5.3 the convergence theorem

relative error model: assume the learned \(\epsilon_\theta\) satisfies, when \(\sigma \approx \text{dist}_\mathcal{K}(x)/\sqrt{n}\):

\[\|x - \sigma\,\epsilon_\theta(x,\sigma) - \text{proj}_\mathcal{K}(x)\| \leq \eta\,\text{dist}_\mathcal{K}(x)\]

for some \(\eta \in [0, 1)\). the predicted clean point \(\hat{x}_0 = x - \sigma\epsilon_\theta\) lies within \(\eta \cdot \text{dist}_\mathcal{K}(x)\) of the true projection.

admissible schedule: the schedule \(\{\sigma_t\}\) is admissible if \(\sigma_t \approx \text{dist}_\mathcal{K}(x_t)/\sqrt{n}\) throughout sampling. a geometrically decreasing schedule (log-linear) is admissible by induction: if it holds at step \(t\), the gradient descent step reduces \(\text{dist}_\mathcal{K}(x_t)\) by a controlled factor that matches \(\sigma_{t-1}/\sigma_t\).

theorem: under these assumptions, \(\text{dist}_\mathcal{K}(x_t)/\sqrt{n} \approx \sigma_t\) for all \(t\), and \(\text{dist}_\mathcal{K}(x_0) \to 0\) as the schedule terminates. the algorithm converges to \(\mathcal{K}\).

5.4 DDIM ↔ SDE perspective equivalence

in the SDE view, the reverse process (Anderson 1982) for a forward SDE \(dx = f(x,t)dt + g(t)dW\) is:

\[d\overleftarrow{x} = \left[f(\overleftarrow{x}, t) - g(t)^2 \nabla_x \log p_t(\overleftarrow{x})\right] dt + g(t)\, d\bar{W}\]

for VE-SDE (\(f=0\), \(g = \sqrt{2\dot\sigma\sigma}\)) and the deterministic ODE limit (\(d\bar{W} = 0\)):

\[\frac{dx}{dt} = -g(t)^2 \nabla_x \log p_t(x) = -2\dot\sigma\sigma \cdot \frac{-\epsilon^*(x,\sigma)}{\sigma} = 2\dot\sigma\,\epsilon^*(x,\sigma)\]

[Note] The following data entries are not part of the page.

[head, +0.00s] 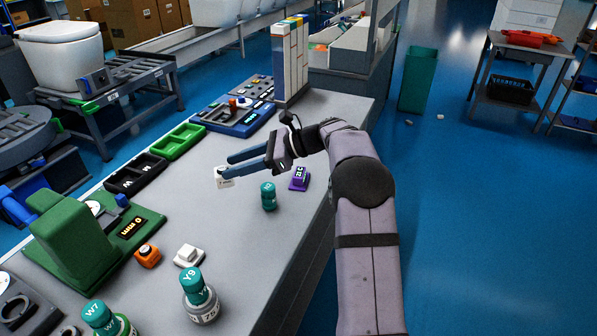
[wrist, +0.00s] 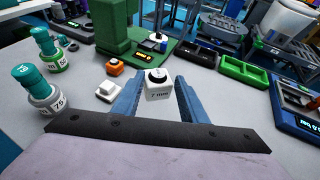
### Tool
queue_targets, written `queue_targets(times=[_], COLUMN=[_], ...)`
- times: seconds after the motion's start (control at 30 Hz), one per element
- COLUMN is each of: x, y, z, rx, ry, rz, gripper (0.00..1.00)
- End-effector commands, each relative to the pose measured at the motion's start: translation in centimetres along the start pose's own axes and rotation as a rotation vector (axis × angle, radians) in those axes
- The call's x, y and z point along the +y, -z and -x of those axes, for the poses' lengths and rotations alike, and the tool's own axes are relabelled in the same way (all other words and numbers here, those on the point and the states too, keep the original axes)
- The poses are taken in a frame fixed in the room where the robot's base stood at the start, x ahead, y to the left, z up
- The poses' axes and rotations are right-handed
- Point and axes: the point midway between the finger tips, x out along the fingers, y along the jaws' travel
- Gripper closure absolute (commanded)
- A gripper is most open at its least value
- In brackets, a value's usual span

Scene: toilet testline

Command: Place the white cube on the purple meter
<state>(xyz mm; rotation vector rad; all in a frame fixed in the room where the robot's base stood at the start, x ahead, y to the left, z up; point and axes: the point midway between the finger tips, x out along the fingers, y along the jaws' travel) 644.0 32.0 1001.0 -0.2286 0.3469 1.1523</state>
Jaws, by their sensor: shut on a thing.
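My gripper (head: 226,170) reaches left over the bench with its blue fingers shut on a white cube (head: 224,178). In the wrist view the white cube (wrist: 159,88) sits between the fingertips, with a black round top and dark lettering on its face. I cannot tell whether it touches the bench. The purple meter (head: 299,178) stands on the bench below and right of my gripper's body, near the bench's right edge; it has a small display. The meter is not seen in the wrist view.
A teal-capped bottle (head: 268,196) stands close to the purple meter, on its left. An orange block (head: 147,256), a white block (head: 188,255), a green machine (head: 80,240) and bottles (head: 200,295) stand nearer. Black (head: 135,178) and green trays (head: 178,141) line the far side.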

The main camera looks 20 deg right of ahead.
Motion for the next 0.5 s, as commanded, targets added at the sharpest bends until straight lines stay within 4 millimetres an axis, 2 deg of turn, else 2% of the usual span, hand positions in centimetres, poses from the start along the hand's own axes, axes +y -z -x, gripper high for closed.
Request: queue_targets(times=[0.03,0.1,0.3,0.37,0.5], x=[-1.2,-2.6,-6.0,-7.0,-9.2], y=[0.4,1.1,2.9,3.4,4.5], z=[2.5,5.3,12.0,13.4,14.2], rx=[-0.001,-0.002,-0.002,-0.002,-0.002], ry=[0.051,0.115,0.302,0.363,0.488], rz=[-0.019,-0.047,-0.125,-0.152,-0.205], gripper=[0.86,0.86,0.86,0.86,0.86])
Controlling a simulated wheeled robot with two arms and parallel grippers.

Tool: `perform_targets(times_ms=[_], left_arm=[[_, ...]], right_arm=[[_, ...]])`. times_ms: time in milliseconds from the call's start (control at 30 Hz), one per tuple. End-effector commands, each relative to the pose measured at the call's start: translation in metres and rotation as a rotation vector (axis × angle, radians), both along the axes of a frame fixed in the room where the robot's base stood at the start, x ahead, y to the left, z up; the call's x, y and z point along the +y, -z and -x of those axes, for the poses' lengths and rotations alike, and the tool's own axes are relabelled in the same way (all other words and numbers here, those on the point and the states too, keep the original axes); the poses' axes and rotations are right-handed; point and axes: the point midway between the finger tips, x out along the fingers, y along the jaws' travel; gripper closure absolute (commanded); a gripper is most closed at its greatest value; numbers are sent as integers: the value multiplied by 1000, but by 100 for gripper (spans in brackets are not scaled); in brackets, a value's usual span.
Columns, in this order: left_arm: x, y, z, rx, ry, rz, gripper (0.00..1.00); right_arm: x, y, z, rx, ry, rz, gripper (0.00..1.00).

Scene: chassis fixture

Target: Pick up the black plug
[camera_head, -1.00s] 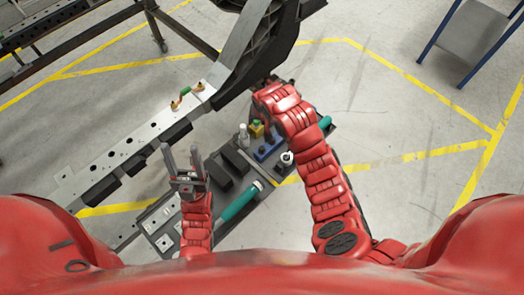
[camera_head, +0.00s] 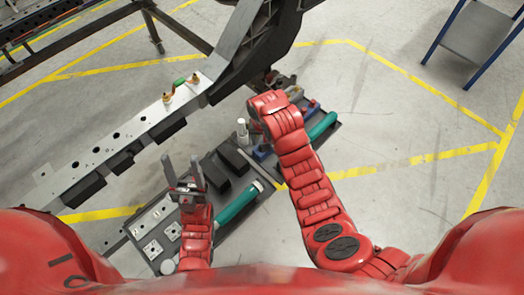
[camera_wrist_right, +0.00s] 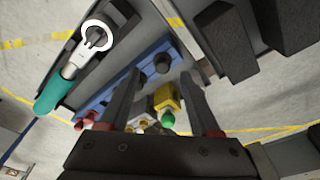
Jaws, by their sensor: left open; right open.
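The black plug (camera_wrist_right: 163,63) is a short dark cylinder standing in the blue rack (camera_wrist_right: 92,101). In the right wrist view it shows between and just beyond the fingertips of my right gripper (camera_wrist_right: 158,80), which is open and empty. I cannot tell how far above the plug the fingers are. In the head view my right arm hides the plug and most of the rack. My left gripper (camera_head: 181,166) is open and empty, fingers pointing up the picture, over the left part of the tool tray (camera_head: 228,226).
A yellow block (camera_wrist_right: 165,97) with a green-tipped part (camera_wrist_right: 168,121) is close to the right finger. A teal-handled ratchet (camera_wrist_right: 62,83) lies beside the rack. Dark blocks (camera_wrist_right: 288,20) stand at upper right. The metal chassis rail (camera_head: 130,134) runs beside the tray.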

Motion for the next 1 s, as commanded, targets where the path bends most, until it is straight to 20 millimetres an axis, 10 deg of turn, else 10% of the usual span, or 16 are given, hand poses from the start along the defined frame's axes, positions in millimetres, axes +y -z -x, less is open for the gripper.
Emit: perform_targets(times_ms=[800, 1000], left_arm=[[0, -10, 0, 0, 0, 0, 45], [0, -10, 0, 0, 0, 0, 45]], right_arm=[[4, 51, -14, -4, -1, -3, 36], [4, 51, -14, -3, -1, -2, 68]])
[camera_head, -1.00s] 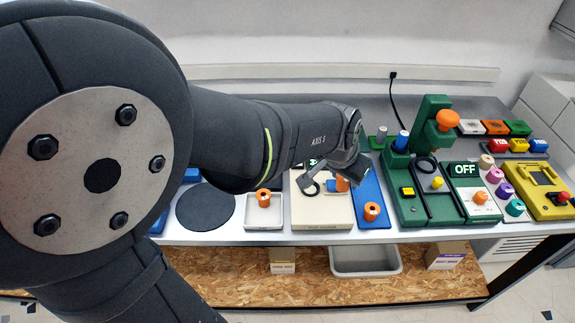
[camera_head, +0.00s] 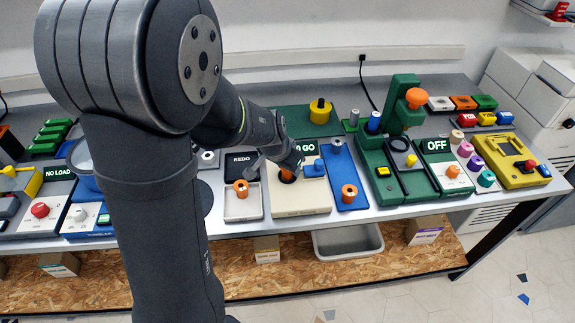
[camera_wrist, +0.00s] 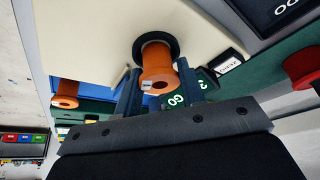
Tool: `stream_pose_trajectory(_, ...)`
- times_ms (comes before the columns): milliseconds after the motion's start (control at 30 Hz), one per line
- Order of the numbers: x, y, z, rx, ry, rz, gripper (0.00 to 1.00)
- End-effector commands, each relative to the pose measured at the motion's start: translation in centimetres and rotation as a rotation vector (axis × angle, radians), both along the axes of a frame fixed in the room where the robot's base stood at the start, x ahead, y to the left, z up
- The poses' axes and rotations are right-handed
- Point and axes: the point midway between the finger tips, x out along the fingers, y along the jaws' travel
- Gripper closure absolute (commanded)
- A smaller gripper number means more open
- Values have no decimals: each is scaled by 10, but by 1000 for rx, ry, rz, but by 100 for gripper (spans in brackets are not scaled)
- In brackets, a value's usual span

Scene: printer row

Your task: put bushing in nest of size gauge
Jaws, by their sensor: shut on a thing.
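The orange bushing (camera_head: 287,175) is between the fingers of my gripper (camera_head: 287,168). In the wrist view the bushing (camera_wrist: 157,72) is gripped from both sides, and its far end meets a black ring, the nest (camera_wrist: 172,43).
A white tray (camera_head: 243,213) with another orange bushing (camera_head: 241,188) is left of the gauge. A blue plate (camera_head: 338,165) with an orange bushing (camera_head: 349,192) is close on the right. A green press (camera_head: 402,100) stands farther right. A yellow-topped piece (camera_head: 319,111) stands behind.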

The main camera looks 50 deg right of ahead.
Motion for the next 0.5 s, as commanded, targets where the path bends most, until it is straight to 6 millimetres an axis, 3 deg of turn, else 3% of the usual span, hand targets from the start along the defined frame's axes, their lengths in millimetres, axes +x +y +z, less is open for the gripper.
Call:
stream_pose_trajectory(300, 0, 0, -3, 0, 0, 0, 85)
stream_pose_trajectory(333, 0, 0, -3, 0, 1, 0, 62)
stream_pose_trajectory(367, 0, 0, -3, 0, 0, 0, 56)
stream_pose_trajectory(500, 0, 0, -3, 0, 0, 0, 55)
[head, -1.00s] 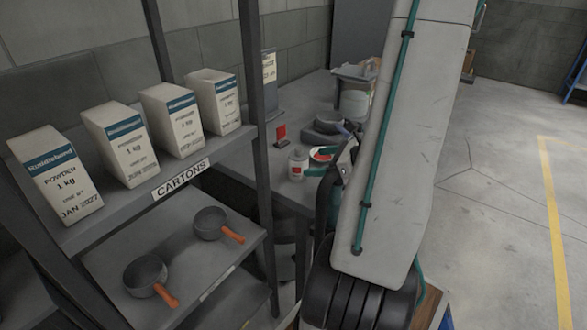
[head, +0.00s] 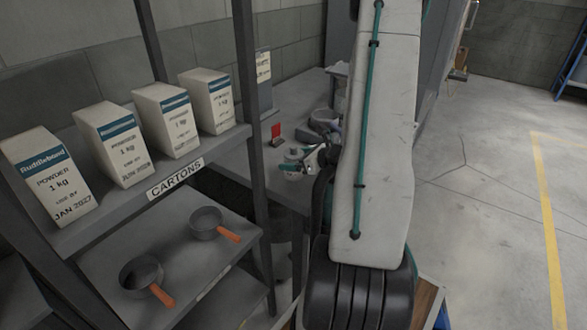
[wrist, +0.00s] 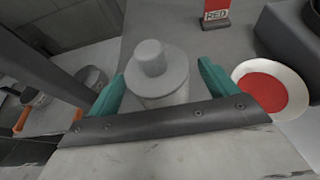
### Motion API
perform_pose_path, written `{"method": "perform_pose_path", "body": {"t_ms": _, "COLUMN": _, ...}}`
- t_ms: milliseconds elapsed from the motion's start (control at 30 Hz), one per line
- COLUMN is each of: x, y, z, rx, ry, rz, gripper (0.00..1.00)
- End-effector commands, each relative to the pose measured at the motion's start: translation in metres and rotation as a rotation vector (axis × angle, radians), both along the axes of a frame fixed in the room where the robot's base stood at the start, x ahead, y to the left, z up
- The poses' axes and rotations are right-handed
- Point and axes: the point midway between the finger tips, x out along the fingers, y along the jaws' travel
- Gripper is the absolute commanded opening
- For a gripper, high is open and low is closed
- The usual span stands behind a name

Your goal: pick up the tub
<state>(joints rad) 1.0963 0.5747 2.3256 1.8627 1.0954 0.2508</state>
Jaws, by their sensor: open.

discretizing with step \(\Delta t = 1\) and \(\sigma_{t-1} - \sigma_t = \dot\sigma \cdot \Delta t\):

\[x_{t-1} - x_t \approx 2(\sigma_{t-1} - \sigma_t)\,\epsilon^* \approx (\sigma_t - \sigma_{t-1}) \cdot (-2\epsilon^*)\]

up to sign convention (Yuan/Permenter use noise prediction, SDE uses score): this is DDIM. the two derivations agree. DDIM is the probability flow ODE for VE-SDE, discretized.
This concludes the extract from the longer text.